# Data provided
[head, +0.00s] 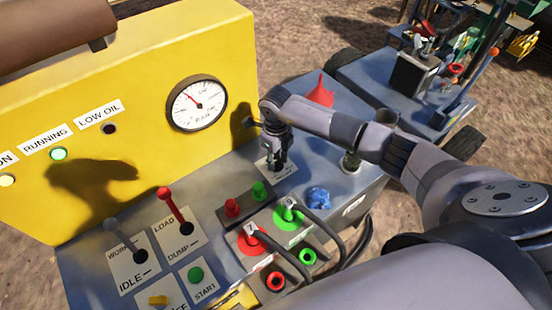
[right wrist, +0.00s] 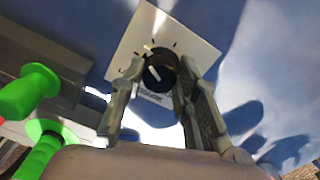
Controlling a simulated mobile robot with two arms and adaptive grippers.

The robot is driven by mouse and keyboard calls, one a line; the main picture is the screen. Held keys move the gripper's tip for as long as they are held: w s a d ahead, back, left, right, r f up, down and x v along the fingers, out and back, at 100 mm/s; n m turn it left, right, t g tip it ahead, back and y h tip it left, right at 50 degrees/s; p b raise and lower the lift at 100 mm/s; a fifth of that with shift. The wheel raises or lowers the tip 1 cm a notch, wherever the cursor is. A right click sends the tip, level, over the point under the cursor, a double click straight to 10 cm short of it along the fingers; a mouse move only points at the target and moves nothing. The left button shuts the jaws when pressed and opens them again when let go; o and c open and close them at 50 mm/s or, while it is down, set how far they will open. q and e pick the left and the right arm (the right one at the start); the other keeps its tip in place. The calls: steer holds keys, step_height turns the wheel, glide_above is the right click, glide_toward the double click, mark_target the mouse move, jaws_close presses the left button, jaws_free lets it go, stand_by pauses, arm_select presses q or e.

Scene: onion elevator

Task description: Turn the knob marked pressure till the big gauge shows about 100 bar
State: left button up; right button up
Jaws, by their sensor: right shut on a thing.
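The pressure knob (right wrist: 160,72) is a black round knob with a white pointer line, on a white label plate with tick marks, seen in the right wrist view. My right gripper (right wrist: 163,88) is shut on it, one finger on each side. In the head view my right gripper (head: 276,165) points down over the knob's plate and hides most of the knob. The big gauge (head: 197,103) is a round white dial on the yellow panel. Its red needle points up and to the left; the numbers are too small to read. My left gripper is not in view.
The yellow panel (head: 150,50) rises behind the blue console. A red-handled lever (head: 174,205), a grey-handled lever (head: 115,230), and red and green hose couplings (head: 289,215) stand left of and in front of my right gripper. A red funnel (head: 320,92) and a blue crumpled rag (head: 318,197) lie nearby.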

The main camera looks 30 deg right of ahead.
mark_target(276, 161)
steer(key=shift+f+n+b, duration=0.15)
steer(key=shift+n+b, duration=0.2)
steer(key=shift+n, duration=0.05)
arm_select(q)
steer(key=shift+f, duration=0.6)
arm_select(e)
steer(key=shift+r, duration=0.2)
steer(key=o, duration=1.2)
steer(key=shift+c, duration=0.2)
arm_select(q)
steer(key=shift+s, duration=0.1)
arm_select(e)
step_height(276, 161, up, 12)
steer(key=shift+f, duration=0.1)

# Exercise
Without the pictures, give again exactly the lines above starting at the line containing "[right wrist, +0.00s]" and ending at the line containing "Controlling a simulated".

# Result below
[right wrist, +0.00s] 
Controlling a simulated mobile robot with two arms and adaptive grippers.

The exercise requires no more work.